8.8 Connection to the CDM Framework

Causal discovery is the bridge from the Observable world to the Structural world. Discovered structures feed the CDM (Causal Dynamical Model) framework:

  1. Discovery yields a candidate DAG (or equivalence class) from data.
  2. Modelling instantiates the structure with parametric or nonparametric dynamical laws.
  3. Validation checks consistency with new data and domain knowledge.
  4. Refinement iterates: discovery → model → validate → discover.

The discovered structure enables interventional reasoning (what if we set \(X = x\)?) and counterfactual reasoning (what would have happened if \(X\) had been different?). Without a structural hypothesis, these questions cannot be addressed. Discovery provides that hypothesis—with appropriate epistemic humility about equivalence classes and assumptions.

In the process philosophy framing of this book, discovery aims to recover the prehensive structure—the pattern of how occasions prehend one another—from its observable traces. The structure is not merely a convenient summary; it encodes the causal architecture that constrains what can happen under intervention and counterfactual supposition.
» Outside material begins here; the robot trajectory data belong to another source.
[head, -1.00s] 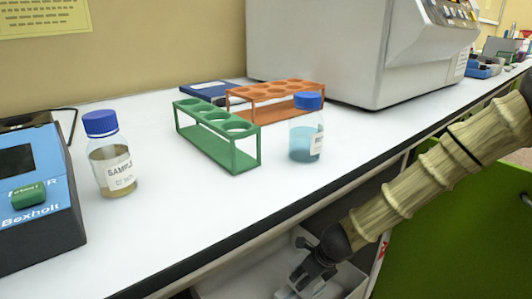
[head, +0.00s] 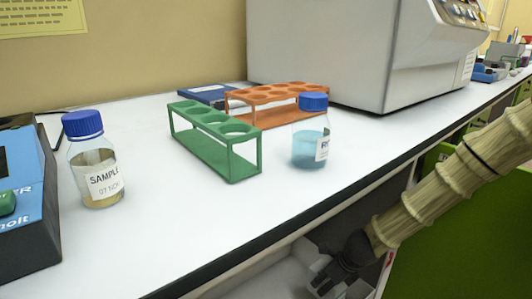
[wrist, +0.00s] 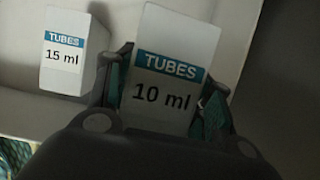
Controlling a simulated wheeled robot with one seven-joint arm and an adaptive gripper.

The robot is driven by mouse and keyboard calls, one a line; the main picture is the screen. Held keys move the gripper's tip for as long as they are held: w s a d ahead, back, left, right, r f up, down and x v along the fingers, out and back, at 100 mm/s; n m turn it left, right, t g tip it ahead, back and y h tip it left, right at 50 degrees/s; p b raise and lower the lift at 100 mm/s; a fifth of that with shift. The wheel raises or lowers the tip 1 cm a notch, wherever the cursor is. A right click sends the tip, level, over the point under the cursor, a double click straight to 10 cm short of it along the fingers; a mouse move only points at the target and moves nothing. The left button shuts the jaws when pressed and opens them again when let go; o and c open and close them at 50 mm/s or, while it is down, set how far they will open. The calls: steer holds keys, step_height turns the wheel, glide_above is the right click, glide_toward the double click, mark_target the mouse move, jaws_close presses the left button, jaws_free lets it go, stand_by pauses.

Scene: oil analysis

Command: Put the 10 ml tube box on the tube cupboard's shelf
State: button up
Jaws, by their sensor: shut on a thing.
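The 10 ml tube box (wrist: 160,98) is a white box with a blue "TUBES" band, in the middle of the wrist view. My gripper (wrist: 167,78) is shut on it, one finger on each side.
A 15 ml tube box (wrist: 64,52) stands left of the held box in a pale compartment. On the bench are a sample bottle (head: 95,165), a green rack (head: 215,140), an orange rack (head: 275,95) and a blue-liquid bottle (head: 310,140). A green panel (head: 450,240) is at right.

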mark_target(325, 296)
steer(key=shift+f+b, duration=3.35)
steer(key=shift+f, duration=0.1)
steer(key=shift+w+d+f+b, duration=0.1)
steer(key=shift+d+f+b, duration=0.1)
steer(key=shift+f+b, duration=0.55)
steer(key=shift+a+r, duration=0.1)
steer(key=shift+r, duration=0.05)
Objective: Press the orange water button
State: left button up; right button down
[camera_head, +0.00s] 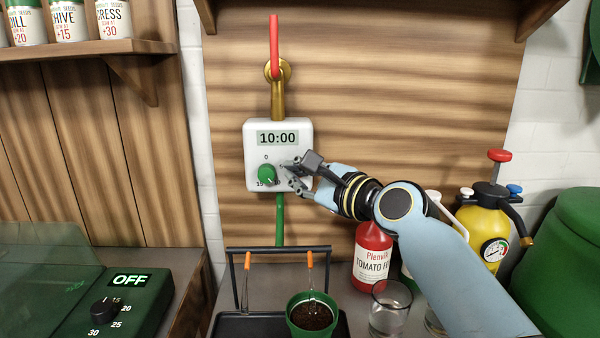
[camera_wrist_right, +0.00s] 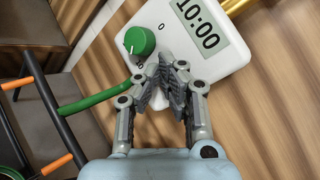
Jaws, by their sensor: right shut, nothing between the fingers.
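The white water timer box (camera_head: 252,150) hangs on the wooden wall panel, with a display reading 10:00 and a green dial (camera_head: 267,174) at its lower left. My right gripper (camera_head: 290,174) is shut and empty, at the right part of the box's face beside the dial. In the right wrist view the fingertips (camera_wrist_right: 166,74) overlap the box face (camera_wrist_right: 215,70), to the right of the green dial (camera_wrist_right: 139,41). I cannot tell whether they touch it. No orange button shows; my fingers cover part of the box face. My left gripper is not in view.
A brass tap (camera_head: 279,90) with a red lever is above the box, and a green hose (camera_head: 280,215) runs down from it. Below stand a black rack (camera_head: 232,285), a green pot (camera_head: 310,318), a red bottle (camera_head: 372,245) and a glass (camera_head: 389,310). A yellow sprayer (camera_head: 487,225) is at right.

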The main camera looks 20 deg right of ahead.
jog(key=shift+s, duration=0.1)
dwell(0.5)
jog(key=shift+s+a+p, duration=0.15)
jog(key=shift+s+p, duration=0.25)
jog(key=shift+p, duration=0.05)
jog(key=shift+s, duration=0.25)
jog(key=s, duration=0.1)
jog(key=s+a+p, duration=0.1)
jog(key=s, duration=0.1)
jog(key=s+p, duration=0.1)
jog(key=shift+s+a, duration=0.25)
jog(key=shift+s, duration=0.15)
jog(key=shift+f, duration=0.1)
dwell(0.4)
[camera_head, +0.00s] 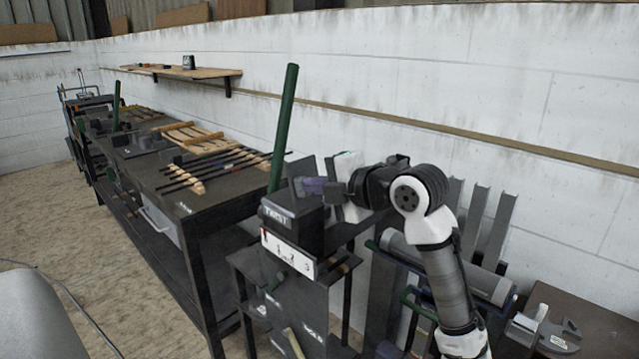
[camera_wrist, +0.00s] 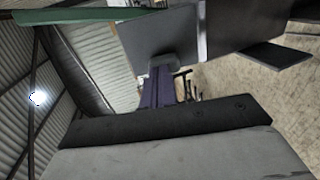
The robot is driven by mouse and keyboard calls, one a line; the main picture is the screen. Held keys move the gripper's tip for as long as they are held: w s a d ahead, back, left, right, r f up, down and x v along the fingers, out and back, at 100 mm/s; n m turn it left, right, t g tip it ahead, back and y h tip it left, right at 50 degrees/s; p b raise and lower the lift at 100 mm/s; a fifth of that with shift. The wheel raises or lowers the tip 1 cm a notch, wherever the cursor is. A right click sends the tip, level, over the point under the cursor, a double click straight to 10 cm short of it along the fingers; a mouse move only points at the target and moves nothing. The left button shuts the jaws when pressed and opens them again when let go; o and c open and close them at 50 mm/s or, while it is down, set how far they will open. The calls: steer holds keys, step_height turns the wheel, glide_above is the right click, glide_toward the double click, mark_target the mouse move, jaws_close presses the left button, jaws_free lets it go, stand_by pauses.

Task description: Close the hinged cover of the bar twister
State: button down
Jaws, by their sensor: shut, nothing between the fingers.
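The bar twister (camera_head: 292,226) is a dark box on a stand with a label on its front. A dark grey plate (camera_head: 301,170), which looks like its hinged cover, stands raised at the back of the box. A long green lever (camera_head: 284,125) rises beside it. My gripper (camera_head: 312,186) is at the raised plate, over the right part of the box; its purple fingers are together and empty. In the wrist view the fingers (camera_wrist: 160,80) point at a dark grey panel (camera_wrist: 158,30), and I cannot tell whether they touch it. The cover's hinge is hidden.
A long workbench (camera_head: 225,195) with several dark bars stretches away to the left. A rack with upright grey channels (camera_head: 497,228) stands to the right. The floor (camera_head: 70,225) at the left is mostly open.

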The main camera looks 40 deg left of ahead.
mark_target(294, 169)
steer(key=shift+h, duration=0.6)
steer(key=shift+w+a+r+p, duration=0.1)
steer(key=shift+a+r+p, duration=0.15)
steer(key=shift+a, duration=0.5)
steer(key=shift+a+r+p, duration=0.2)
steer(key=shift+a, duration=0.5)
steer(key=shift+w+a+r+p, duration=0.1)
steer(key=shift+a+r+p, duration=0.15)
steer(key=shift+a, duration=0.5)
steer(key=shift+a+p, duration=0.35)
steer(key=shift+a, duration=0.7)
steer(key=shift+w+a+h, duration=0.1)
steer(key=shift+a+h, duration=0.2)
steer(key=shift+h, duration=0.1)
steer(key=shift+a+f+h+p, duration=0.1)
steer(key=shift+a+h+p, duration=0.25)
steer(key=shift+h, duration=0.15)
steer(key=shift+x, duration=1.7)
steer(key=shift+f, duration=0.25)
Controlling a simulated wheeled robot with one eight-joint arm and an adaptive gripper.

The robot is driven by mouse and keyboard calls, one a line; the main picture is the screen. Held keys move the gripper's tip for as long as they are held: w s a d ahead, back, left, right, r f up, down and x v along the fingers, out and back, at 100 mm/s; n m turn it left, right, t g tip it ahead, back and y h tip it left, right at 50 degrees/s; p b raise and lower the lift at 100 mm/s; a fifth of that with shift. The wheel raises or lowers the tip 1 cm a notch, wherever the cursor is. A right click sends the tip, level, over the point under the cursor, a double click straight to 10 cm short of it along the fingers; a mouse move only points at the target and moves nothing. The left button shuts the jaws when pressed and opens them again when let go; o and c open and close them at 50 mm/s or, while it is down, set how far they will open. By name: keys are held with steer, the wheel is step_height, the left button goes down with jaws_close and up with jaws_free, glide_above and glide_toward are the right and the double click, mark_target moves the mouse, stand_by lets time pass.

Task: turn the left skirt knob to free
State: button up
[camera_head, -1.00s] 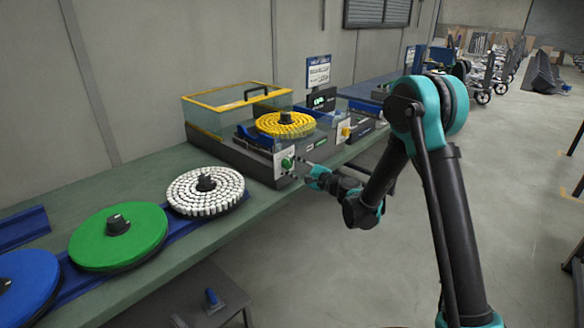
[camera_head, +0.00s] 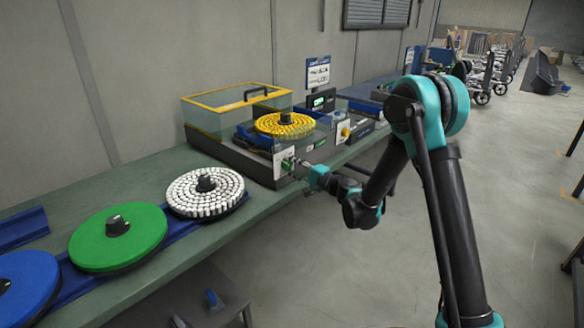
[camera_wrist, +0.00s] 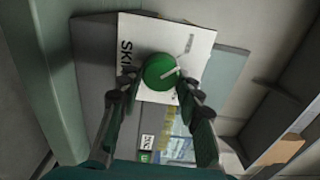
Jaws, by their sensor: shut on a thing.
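The left skirt knob (camera_head: 286,164) is green and sits on a white plate at the front of the dark machine. In the wrist view the green knob (camera_wrist: 158,73) is round, with a pale pointer line slanting up and right. The white plate (camera_wrist: 200,42) carries large lettering, partly hidden, and smaller marks at the line's end. My gripper (camera_head: 292,165) is at the knob, its fingers on either side of it. In the wrist view my gripper (camera_wrist: 160,88) is shut on the knob, and the fingers cover part of the plate.
A second white plate with a yellow knob (camera_head: 345,132) is to the right. A yellow-beaded disc (camera_head: 285,125) tops the machine, beside a yellow-framed clear cover (camera_head: 222,113). White (camera_head: 205,191), green (camera_head: 118,236) and blue (camera_head: 25,283) discs line the bench. The floor at right is open.

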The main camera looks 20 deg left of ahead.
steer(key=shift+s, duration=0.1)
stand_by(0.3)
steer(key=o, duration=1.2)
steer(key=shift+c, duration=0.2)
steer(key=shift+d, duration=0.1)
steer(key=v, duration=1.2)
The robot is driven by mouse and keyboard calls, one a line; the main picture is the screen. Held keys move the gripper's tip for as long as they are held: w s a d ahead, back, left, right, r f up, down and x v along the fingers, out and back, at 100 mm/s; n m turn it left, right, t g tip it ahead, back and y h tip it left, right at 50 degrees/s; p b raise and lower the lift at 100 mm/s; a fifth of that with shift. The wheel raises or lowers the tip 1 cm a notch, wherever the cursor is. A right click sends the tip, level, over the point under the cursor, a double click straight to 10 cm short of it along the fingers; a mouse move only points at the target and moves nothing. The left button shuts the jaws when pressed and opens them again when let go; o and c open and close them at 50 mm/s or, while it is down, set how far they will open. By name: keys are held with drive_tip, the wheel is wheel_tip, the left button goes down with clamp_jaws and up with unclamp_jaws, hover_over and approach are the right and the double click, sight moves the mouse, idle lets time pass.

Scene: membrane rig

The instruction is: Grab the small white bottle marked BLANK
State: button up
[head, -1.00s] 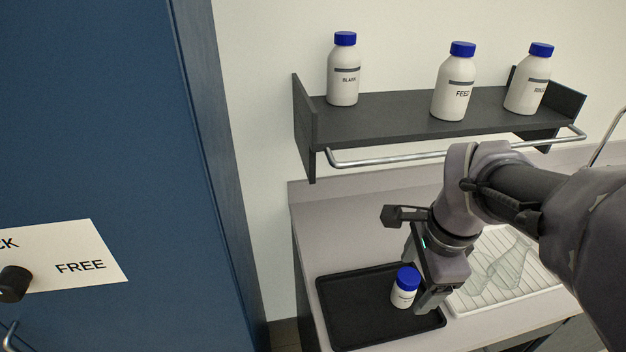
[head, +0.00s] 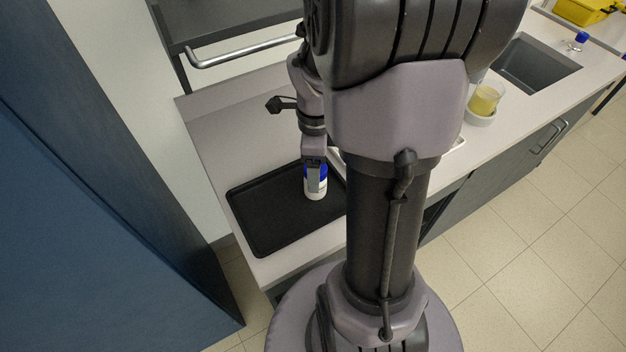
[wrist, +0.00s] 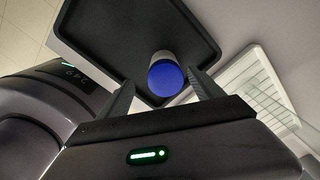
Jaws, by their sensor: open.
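A small white bottle (head: 316,195) with a blue cap stands upright on the black tray (head: 262,218) in the head view, near the tray's right side. Its label cannot be read now. In the wrist view its blue cap (wrist: 165,79) shows between the two fingers of my gripper (wrist: 161,76), one on each side. The fingers are apart and the jaws are open. In the head view my gripper (head: 315,178) is right at the bottle, and a finger covers part of it.
The blue cabinet (head: 70,210) stands at the left. A wall shelf's metal rail (head: 240,52) is above the counter. A white ribbed drainer (wrist: 262,88) lies beside the tray. A beaker of yellow liquid (head: 485,98) and a sink (head: 535,66) are to the right. The tray's left part is clear.

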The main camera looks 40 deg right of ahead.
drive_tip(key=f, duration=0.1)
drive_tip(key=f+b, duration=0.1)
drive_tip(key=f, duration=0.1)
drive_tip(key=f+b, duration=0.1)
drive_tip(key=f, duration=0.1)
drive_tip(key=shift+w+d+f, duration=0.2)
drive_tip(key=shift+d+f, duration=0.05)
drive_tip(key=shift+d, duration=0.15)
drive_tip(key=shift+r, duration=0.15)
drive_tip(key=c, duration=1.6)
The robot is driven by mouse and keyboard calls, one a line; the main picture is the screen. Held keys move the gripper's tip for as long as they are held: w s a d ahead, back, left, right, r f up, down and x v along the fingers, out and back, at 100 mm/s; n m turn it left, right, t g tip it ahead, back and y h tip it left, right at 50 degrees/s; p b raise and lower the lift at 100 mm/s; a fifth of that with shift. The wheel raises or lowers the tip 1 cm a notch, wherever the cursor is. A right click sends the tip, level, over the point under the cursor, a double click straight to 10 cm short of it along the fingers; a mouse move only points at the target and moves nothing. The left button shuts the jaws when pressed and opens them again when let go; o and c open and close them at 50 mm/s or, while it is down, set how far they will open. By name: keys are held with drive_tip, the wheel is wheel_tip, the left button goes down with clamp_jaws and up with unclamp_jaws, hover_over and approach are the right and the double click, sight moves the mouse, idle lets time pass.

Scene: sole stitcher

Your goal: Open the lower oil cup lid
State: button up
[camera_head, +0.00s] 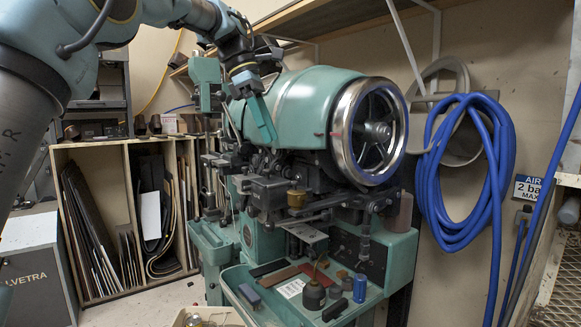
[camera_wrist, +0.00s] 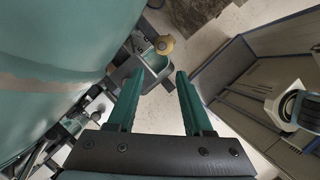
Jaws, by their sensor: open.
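My gripper (camera_head: 268,138) is in front of the left end of the green stitcher head (camera_head: 300,105), with its fingers pointing down. In the wrist view my gripper (camera_wrist: 160,74) is open, with nothing held between its two green fingers. A small brass round part (camera_head: 297,198) sits low on the mechanism, below and right of the gripper. A brass round part (camera_wrist: 164,45) also shows in the wrist view, beyond the fingertips and beside a grey-green, cup-like part. I cannot tell for sure which part is the lower oil cup lid or whether it is open.
A large chrome handwheel (camera_head: 370,132) stands right of the head. The green lower tray (camera_head: 240,290) holds bottles and small blocks. A wooden rack (camera_head: 105,160) with sheets stands left. A blue hose (camera_head: 500,180) hangs on the wall. The floor between rack and machine is clear.

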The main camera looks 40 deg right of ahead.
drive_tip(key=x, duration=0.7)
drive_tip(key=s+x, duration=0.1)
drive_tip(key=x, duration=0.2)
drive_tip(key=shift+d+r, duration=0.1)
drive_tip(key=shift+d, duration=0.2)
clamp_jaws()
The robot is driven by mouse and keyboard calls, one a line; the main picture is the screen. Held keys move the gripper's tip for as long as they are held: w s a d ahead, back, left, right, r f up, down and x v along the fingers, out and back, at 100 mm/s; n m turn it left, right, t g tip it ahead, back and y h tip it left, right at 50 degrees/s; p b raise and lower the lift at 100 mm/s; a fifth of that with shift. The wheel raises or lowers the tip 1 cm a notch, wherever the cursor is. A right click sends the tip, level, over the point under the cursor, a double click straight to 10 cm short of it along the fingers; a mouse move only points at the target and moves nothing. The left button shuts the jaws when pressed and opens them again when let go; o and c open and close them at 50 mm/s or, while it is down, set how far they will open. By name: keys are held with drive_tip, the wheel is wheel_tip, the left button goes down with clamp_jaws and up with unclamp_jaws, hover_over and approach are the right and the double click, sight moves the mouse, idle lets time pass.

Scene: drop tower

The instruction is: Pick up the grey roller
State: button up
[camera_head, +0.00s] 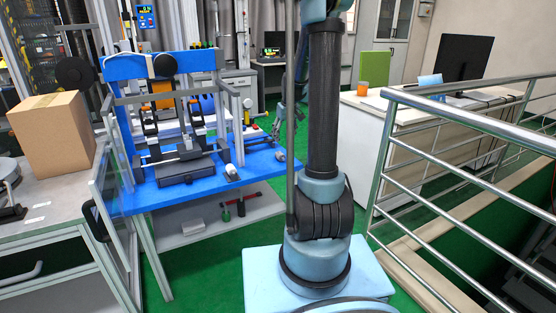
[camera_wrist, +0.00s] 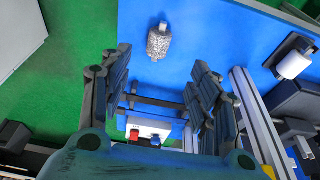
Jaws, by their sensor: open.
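The grey roller (camera_wrist: 158,42) is a short speckled cylinder with a pale end. It lies on the blue table (camera_wrist: 200,25), and nothing touches it in the wrist view. In the head view a small grey roller (camera_head: 280,155) lies near the table's right edge. My gripper (camera_wrist: 160,62) is open and empty, its two dark fingers spread wide. In the wrist view the roller shows between and just beyond the fingertips. In the head view my arm column hides much of the gripper.
A metal frame post (camera_wrist: 252,115) stands right of my fingers. A white roller on a black mount (camera_wrist: 293,63) lies beyond it. A box with red and blue buttons (camera_wrist: 148,128) sits on the table. A metal railing (camera_head: 450,115) stands right of my arm.

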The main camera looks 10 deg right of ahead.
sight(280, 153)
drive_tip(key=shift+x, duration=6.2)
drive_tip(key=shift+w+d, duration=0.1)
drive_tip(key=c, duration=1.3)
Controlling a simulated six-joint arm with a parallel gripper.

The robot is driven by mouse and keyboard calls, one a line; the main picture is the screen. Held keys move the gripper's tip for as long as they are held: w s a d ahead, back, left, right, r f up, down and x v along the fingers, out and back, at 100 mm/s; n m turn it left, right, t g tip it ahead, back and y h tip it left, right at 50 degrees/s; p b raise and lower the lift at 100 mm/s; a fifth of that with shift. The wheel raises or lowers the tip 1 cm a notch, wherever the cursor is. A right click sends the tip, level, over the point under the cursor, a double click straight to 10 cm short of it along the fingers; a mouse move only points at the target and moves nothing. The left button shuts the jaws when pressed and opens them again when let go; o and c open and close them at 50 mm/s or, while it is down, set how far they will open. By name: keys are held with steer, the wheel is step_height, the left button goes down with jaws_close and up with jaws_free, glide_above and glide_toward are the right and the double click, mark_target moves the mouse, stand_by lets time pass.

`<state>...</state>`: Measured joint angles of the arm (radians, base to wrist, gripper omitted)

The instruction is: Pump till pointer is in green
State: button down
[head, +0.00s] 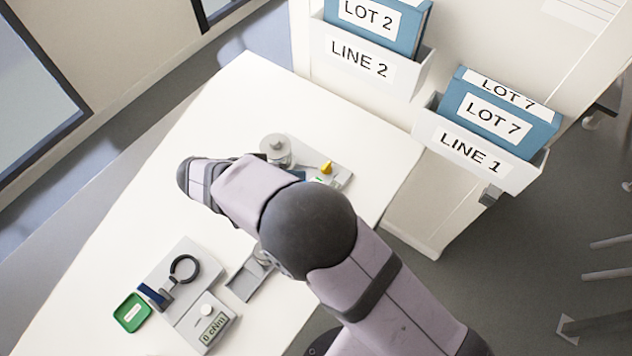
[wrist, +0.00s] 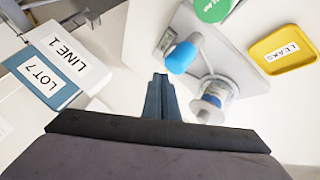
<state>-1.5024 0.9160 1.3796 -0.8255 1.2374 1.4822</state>
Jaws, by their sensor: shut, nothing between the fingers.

Discovery is thus an inverse problem: we observe the outer world (associations, conditional independencies) and infer the inner structural world. Like all inverse problems, it is ill-posed without assumptions. Faithfulness, causal sufficiency, and acyclicity provide the regularisation that makes the problem tractable. When these assumptions hold approximately, discovery algorithms offer a principled route from data to structure—and from structure to the interventional and counterfactual reasoning that the CDM framework enables.